Posted: Thursday, February 2nd 2012 at 10:28am
Georgia finally gets its guy, LB Harvey-Clemons to top class
By The Associated Press
ATHENS -- Nearly 24 hours later, Georgia finally has its top prospect and one of the best recruiting classes in the country.
Josh Harvey-Clemons, an outside linebacker from Lowndes High School in Valdosta, went on national television to announce he was signing with the Bulldogs.
But he didn't immediately follow up by faxing his official letter-of-intent to the school, leading to reports his family wasn't happy with the decision and wanted him to attend either Florida or Florida State, which are both much closer to their south Georgia home than Athens.
Turns out, Harvey-Clemons didn't waver.
The Bulldogs announced he faxed his papers to the school at 8:30 a.m. Thursday almost a full day after his announcement to give the Bulldogs a total of 19 signees and a class ranked among the top 10 in the country by at least two major recruiting services.
``I knew when I went there, that's where I wanted to go,'' Harvey-Clemons said when revealing his decision. ``It felt like home. It seemed like they want to win and compete for championships.''
He developed an especially strong bond during the recruiting process with Todd Grantham, Georgia's defensive coordinator, and expects to flourish in the Bulldogs' 3-4 scheme.
``It seems like he's put a lot of players in the NFL,'' Harvey-Clemons said. ``That's where I want to get.''
Georgia coach Mark Richt gushed over the announcement shortly after it was made in a television interview, which could be viewed as a minor violation of NCAA rules since a signing is not considered official until the school receives the signed letter-of-intent. Richt declined any additional comment on Harvey-Clemons at a news conference Wednesday afternoon, as did recruiting coordinator Rodney Garner.
All Garner would say: ``We can't talk about anybody if we don't have a fax. We don't anticipate any hang-ups. We've just got to get the fax. That's it.''
Richt and Garner were not immediately available for comment after Harvey-Clemons sent in his papers. Two messages left at the home of Woodrow Clemons, the teenager's grandfather and legal guardian, were not returned.
On Wednesday, the 6-foot-5, 208-pound player announced he would sign with the Bulldogs by having his sister pull off her sweatshirt to reveal a red Georgia T-shirt. Harvey-Clemons then put on a red cap with the trademark ``G.''
While he figures to make his mark mainly on defense, Richt said in his initial TV interview that Harvey-Clemons could also get some work on Georgia's offense. He starred on both sides of the line at Lowndes.

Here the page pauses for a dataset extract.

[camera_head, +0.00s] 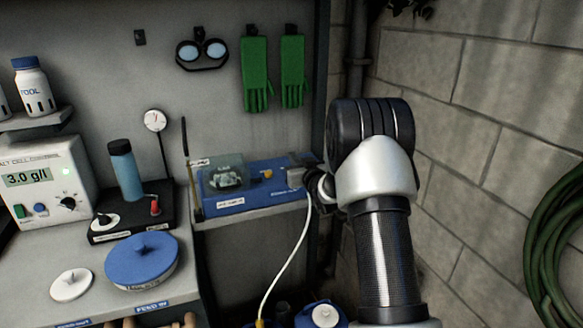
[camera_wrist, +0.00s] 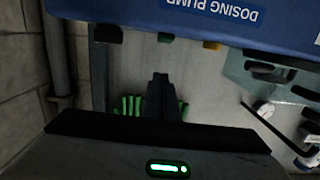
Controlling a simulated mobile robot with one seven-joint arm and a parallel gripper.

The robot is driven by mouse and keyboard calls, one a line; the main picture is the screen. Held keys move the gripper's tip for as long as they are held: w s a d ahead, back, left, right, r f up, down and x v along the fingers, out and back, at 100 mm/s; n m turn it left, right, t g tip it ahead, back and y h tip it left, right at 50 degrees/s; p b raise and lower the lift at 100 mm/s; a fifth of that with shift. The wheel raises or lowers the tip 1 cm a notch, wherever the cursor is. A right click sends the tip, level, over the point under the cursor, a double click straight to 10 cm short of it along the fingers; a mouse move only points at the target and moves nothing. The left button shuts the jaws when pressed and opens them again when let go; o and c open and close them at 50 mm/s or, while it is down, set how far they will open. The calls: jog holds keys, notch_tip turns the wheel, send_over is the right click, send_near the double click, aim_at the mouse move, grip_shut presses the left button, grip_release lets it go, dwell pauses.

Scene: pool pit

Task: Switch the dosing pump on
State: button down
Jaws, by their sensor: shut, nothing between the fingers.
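The dosing pump (camera_head: 236,203) is a blue box with a clear cover, on a shelf at mid-picture in the head view. A small orange part (camera_head: 267,174) shows on its top. In the wrist view the pump's blue body (camera_wrist: 290,25) fills the top, its "DOSING PUMP" label (camera_wrist: 210,8) upside down.
A white tube (camera_head: 289,262) hangs in front of the shelf. A chlorine meter (camera_head: 40,180) and a blue-lidded tub (camera_head: 142,262) stand on the left bench. Green gloves (camera_head: 255,75) and goggles (camera_head: 202,52) hang behind. A block wall (camera_head: 480,130) closes the right side.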

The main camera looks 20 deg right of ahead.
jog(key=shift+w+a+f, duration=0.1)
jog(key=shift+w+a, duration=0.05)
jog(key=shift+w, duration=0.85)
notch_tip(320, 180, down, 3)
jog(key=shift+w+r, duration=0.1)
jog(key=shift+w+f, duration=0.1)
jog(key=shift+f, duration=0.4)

``Quite frankly, he's a heck of a wide receiver, too,'' Richt said. ``We may need to use his talents inside the 20-yard line. He has such great leaping ability and strong hands.''
Georgia's recruiting class also included a leading running back from North Carolina, Keith Marshall, who's already enrolled in college; an offensive lineman from Florida who could challenge for playing time right away, John Theus; and two more of the home state's top prospects, linebacker Jordan Jenkins of Hamilton and 315-pound defensive lineman Jonathan Taylor of Millen.
With most starters returning in 2012, including several third-year players who passed up a chance to enter the NFL draft, the Bulldogs are likely to begin next season ranked in the top 10.
``People were waiting to see how things were going to go,'' Richt said. ``We have tremendous momentum now, even going into next year's class.''
Marshall and another signee from North Carolina, Todd Gurley, are expected to push Isaiah Crowell for playing time in the backfield.
Crowell was last year's top signee and had a solid season on the field, ranking fifth in the SEC with 847 yards rushing despite missing two games. But he had injury problems and disciplinary issues, including a failed drug test that resulted in a one-game suspension.
Richt said there should be enough carries for everyone.
``There aren't many running backs anymore thinking, `I've got to be the only guy,''' the coach said. ``To carry 25 or 30 times in our league, it's just not healthy for you, it's just not good for you. You want guys to share the load, to keep you healthy, to keep you fresh. I think they are all special backs. I'm excited about it.''
Georgia's recruiting class broke down like this: a quarterback, two running backs, a fullback, a receiver, a tight end, three offensive linemen, two defensive linemen, five linebackers, a punter, a kicker, and one player listed as an athlete who will likely play cornerback.